The task: Scan the listing below. Report each line that includes "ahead".

Data block:

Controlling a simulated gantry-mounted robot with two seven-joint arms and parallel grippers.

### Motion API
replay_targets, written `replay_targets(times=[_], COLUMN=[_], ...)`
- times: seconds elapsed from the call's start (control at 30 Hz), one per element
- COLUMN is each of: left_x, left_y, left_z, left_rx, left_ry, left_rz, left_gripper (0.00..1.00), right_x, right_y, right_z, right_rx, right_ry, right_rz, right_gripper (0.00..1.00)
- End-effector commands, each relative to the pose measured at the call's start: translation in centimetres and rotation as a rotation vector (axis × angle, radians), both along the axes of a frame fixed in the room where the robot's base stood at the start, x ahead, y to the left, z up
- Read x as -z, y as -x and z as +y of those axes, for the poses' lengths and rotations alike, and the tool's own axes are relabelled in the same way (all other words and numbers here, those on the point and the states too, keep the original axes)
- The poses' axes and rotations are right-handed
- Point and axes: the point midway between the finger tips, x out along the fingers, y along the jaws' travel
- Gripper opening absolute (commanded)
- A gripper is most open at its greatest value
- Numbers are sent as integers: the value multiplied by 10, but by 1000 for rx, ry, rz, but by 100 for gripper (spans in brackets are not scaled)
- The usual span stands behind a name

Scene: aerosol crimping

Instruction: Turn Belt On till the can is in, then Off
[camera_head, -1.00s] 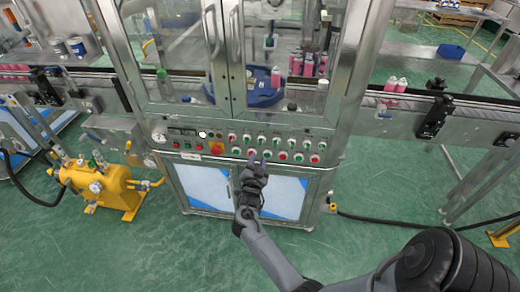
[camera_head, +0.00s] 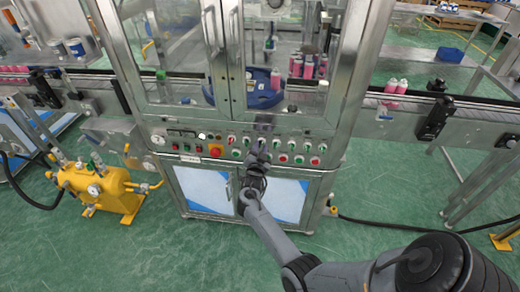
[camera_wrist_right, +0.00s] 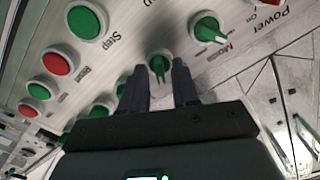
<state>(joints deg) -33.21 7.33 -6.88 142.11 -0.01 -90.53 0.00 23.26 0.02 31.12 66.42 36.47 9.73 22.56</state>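My right gripper (camera_head: 262,132) is at the control panel (camera_head: 190,142) on the front of the crimping machine. In the right wrist view its two dark fingers (camera_wrist_right: 160,82) are apart, on either side of a green selector knob (camera_wrist_right: 159,66). I cannot read this knob's label or tell whether the fingers touch it. Pink cans with white tops (camera_head: 394,87) stand on the conveyor (camera_head: 465,112) right of the machine. More pink cans (camera_head: 308,68) stand inside, beside a blue round table (camera_head: 262,92). My left gripper is not in view.
Other green knobs (camera_wrist_right: 207,28) and red buttons (camera_wrist_right: 58,62) sit close around the fingers. A red emergency button on yellow (camera_head: 215,151) is left of the gripper. A yellow tank unit (camera_head: 95,187) stands at left. The green floor in front is open.

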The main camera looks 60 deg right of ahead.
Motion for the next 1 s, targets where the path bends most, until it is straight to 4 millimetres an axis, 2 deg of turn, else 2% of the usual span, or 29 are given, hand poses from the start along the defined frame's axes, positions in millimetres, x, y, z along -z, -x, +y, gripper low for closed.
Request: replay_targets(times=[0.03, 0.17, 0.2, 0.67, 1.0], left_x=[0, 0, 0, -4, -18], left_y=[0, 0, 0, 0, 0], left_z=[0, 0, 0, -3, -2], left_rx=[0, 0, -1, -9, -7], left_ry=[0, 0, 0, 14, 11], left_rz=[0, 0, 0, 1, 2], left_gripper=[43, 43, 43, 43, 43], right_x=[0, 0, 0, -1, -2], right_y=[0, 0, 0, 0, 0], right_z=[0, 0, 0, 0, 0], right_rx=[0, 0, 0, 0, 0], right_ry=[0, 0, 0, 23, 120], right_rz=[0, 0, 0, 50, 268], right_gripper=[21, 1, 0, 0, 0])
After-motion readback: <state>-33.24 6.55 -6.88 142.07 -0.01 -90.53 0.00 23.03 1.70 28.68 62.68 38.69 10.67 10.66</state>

In response:
- End-effector commands, each relative to the pose measured at the call's start: translation in centimetres and rotation as a rotation vector (axis × angle, radians), both along the axes of a frame fixed in the room where the robot's base stood at the start, x ahead, y to the left, z up
The main camera looks 60 deg right of ahead.

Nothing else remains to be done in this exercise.